## START

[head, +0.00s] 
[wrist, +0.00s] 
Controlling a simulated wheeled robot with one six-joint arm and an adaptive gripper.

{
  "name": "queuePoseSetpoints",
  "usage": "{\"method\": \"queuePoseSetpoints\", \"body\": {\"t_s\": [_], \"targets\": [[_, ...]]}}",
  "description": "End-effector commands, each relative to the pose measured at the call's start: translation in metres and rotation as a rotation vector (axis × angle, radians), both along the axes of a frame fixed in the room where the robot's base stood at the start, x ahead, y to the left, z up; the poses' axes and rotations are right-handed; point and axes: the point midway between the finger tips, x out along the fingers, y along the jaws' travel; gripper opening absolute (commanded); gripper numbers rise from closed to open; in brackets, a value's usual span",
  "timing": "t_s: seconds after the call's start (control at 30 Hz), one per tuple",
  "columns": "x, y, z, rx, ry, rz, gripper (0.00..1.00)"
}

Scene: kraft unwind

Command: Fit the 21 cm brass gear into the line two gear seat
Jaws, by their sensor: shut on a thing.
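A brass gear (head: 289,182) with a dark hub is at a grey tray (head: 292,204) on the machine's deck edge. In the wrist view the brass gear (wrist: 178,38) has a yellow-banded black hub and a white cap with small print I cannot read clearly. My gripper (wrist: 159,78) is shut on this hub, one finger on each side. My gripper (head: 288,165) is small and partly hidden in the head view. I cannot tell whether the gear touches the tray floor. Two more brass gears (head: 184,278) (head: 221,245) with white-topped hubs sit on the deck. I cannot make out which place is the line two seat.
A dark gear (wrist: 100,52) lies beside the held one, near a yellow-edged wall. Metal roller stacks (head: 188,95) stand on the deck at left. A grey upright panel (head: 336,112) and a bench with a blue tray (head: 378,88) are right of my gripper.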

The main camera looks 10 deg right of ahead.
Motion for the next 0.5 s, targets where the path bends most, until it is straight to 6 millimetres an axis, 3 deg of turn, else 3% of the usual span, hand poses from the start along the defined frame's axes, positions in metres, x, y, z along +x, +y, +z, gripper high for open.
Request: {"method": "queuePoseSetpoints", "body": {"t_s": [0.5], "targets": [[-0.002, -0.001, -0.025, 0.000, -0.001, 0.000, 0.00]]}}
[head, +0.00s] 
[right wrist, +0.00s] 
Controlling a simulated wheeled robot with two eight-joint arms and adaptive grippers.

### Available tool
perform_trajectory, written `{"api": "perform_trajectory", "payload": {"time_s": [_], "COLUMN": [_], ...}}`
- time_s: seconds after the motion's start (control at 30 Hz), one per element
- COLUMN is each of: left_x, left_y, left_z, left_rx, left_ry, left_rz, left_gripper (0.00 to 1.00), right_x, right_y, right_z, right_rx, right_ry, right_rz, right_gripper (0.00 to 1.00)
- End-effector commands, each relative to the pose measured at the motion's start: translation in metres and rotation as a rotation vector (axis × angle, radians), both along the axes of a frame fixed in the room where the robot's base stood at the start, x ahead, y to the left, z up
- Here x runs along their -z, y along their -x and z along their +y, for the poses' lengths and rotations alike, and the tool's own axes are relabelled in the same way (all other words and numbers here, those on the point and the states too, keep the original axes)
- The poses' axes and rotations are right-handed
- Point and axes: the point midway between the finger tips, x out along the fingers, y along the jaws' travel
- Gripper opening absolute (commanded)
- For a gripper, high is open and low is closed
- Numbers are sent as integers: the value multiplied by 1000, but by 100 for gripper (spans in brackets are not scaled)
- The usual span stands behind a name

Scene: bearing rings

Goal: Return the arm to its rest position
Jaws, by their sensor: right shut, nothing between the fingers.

## END

Written request | Every line of the data above should be copied exactly.

In response |
[head, +0.00s] 
[wrist, +0.00s] 
Controlling a simulated wheeled robot with one six-joint arm and an adaptive gripper.

{
  "name": "queuePoseSetpoints",
  "usage": "{\"method\": \"queuePoseSetpoints\", \"body\": {\"t_s\": [_], \"targets\": [[_, ...]]}}",
  "description": "End-effector commands, each relative to the pose measured at the call's start: translation in metres and rotation as a rotation vector (axis × angle, radians), both along the axes of a frame fixed in the room where the robot's base stood at the start, x ahead, y to the left, z up; the poses' axes and rotations are right-handed; point and axes: the point midway between the finger tips, x out along the fingers, y along the jaws' travel; gripper opening absolute (commanded); gripper numbers rise from closed to open; in brackets, a value's usual span",
  "timing": "t_s: seconds after the call's start (control at 30 Hz), one per tuple",
  "columns": "x, y, z, rx, ry, rz, gripper (0.00..1.00)"
}

Scene: kraft unwind

Command: Fit the 21 cm brass gear into the line two gear seat
Jaws, by their sensor: shut on a thing.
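A brass gear (head: 289,182) with a dark hub is at a grey tray (head: 292,204) on the machine's deck edge. In the wrist view the brass gear (wrist: 178,38) has a yellow-banded black hub and a white cap with small print I cannot read clearly. My gripper (wrist: 159,78) is shut on this hub, one finger on each side. My gripper (head: 288,165) is small and partly hidden in the head view. I cannot tell whether the gear touches the tray floor. Two more brass gears (head: 184,278) (head: 221,245) with white-topped hubs sit on the deck. I cannot make out which place is the line two seat.
A dark gear (wrist: 100,52) lies beside the held one, near a yellow-edged wall. Metal roller stacks (head: 188,95) stand on the deck at left. A grey upright panel (head: 336,112) and a bench with a blue tray (head: 378,88) are right of my gripper.

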The main camera looks 10 deg right of ahead.
Motion for the next 0.5 s, targets where the path bends most, until it is straight to 6 millimetres an axis, 3 deg of turn, else 3% of the usual span, hand poses from the start along the defined frame's axes, positions in metres, x, y, z along +x, +y, +z, gripper high for open.
Request: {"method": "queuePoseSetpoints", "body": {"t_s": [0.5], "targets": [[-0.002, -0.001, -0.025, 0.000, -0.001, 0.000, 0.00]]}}
[head, +0.00s] 
[right wrist, +0.00s] 
Controlling a simulated wheeled robot with two eight-joint arms and adaptive grippers.

### Available tool
perform_trajectory, written `{"api": "perform_trajectory", "payload": {"time_s": [_], "COLUMN": [_], ...}}`
- time_s: seconds after the motion's start (control at 30 Hz), one per element
- COLUMN is each of: left_x, left_y, left_z, left_rx, left_ry, left_rz, left_gripper (0.00 to 1.00), right_x, right_y, right_z, right_rx, right_ry, right_rz, right_gripper (0.00 to 1.00)
- End-effector commands, each relative to the pose measured at the motion's start: translation in metres and rotation as a rotation vector (axis × angle, radians), both along the axes of a frame fixed in the room where the robot's base stood at the start, x ahead, y to the left, z up
- Here x runs along their -z, y along their -x and z along their +y, for the poses' lengths and rotations alike, and the tool's own axes are relabelled in the same way (all other words and numbers here, those on the point and the states too, keep the original axes)
- The poses' axes and rotations are right-handed
- Point and axes: the point midway between the finger tips, x out along the fingers, y along the jaws' travel
- Gripper opening absolute (commanded)
- For a gripper, high is open and low is closed
- Numbers are sent as integers: the value multiplied by 1000, but by 100 for gripper (spans in brackets are not scaled)
- The usual span stands behind a name

Scene: bearing rings

Goal: Return the arm to its rest position
Jaws, by their sensor: right shut, nothing between the fingers.

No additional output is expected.